■ **Task instructions**
Look through the data below and count each line where the word "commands" appears. Reply with the count alone.

■ **Records supplied**
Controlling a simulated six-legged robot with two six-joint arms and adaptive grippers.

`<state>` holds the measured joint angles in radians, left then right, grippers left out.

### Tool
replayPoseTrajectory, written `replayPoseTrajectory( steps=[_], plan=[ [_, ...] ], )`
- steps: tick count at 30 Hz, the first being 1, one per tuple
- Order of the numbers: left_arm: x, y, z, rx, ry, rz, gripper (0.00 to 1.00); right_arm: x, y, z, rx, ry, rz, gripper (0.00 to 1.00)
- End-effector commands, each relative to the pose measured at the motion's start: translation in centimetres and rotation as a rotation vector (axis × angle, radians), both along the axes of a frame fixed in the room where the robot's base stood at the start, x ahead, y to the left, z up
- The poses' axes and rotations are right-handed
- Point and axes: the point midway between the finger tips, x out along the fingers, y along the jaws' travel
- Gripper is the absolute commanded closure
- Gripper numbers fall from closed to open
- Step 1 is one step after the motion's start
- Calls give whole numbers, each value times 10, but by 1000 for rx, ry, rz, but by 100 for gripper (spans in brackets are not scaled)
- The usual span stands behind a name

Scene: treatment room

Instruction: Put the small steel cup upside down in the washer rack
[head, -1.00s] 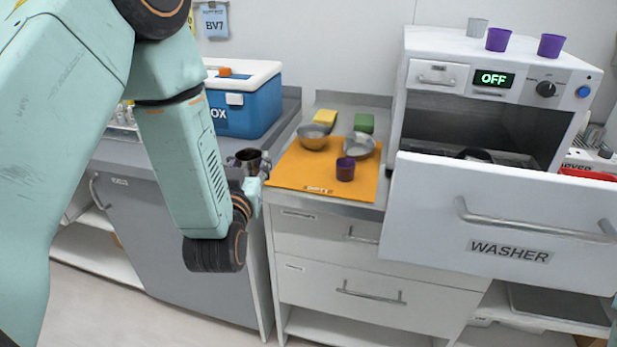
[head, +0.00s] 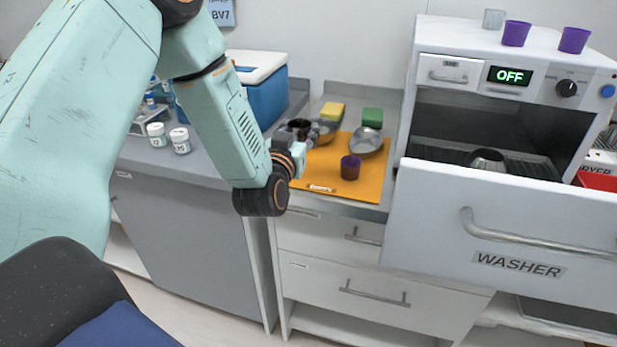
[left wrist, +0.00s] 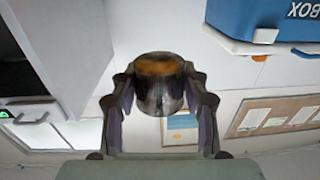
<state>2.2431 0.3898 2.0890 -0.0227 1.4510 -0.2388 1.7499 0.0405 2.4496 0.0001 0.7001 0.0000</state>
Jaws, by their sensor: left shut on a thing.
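My left gripper (head: 308,138) is shut on the small steel cup (head: 299,126) and holds it above the back left part of the orange mat. The cup looks dark and roughly upright in the head view, partly covered by the gripper. In the left wrist view the cup (left wrist: 160,88) sits between the two fingers and reflects orange. The washer (head: 520,263) is at the right with its front drawer pulled out. Part of the dark washer rack (head: 440,153) shows behind the drawer front, with a steel bowl (head: 487,160) in it. My right gripper is not in view.
The orange mat (head: 375,182) carries a purple cup (head: 350,167) and steel bowls (head: 365,142). Yellow (head: 332,112) and green (head: 373,116) sponges lie behind. Cups (head: 515,34) stand on the washer top. A blue cool box (head: 265,100) and white jars (head: 180,140) are left.

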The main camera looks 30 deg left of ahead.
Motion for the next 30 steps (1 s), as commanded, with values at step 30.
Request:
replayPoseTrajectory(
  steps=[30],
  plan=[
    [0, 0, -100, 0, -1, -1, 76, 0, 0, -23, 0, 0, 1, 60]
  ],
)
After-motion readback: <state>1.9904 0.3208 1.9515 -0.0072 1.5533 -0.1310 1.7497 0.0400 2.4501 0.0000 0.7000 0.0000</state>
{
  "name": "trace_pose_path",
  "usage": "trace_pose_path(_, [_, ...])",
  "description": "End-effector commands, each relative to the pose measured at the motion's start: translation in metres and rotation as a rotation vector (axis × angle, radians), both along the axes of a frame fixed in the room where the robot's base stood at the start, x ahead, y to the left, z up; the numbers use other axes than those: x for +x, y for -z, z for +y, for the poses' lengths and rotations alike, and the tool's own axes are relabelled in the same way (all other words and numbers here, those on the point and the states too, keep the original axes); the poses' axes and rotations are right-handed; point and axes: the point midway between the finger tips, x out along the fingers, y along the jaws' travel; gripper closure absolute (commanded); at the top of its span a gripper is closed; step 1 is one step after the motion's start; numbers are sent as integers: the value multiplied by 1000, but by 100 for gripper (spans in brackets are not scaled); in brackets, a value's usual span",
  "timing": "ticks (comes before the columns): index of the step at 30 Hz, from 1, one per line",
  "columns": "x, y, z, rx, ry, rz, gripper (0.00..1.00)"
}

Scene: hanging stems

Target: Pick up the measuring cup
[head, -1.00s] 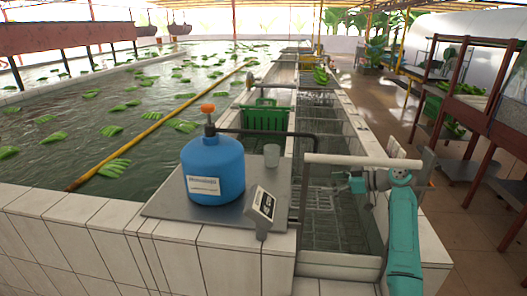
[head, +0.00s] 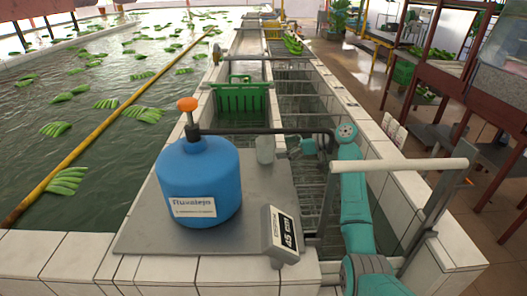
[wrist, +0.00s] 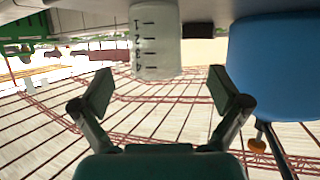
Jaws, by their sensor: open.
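The measuring cup (head: 265,150) is a small clear cup on the grey metal plate (head: 140,228), behind and right of the blue tank (head: 200,185). In the wrist view, which looks upside down, the cup (wrist: 155,40) shows dark graduation marks. It lies beyond my fingertips, roughly in line with the gap between them. My gripper (head: 283,147) is just right of the cup in the head view. In the wrist view my gripper (wrist: 167,90) has its two fingers wide apart with nothing between them.
The blue tank also fills the right of the wrist view (wrist: 270,60). A dark pipe (head: 270,131) runs just behind the cup. A scale display (head: 280,235) stands at the plate's front right. A green crate (head: 240,97) sits farther back. A pale rail (head: 400,164) is at right.

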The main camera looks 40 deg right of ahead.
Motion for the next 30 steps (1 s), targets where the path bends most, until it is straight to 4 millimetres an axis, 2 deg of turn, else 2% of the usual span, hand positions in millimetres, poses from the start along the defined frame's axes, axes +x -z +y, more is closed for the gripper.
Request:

■ **Response to the exercise**
2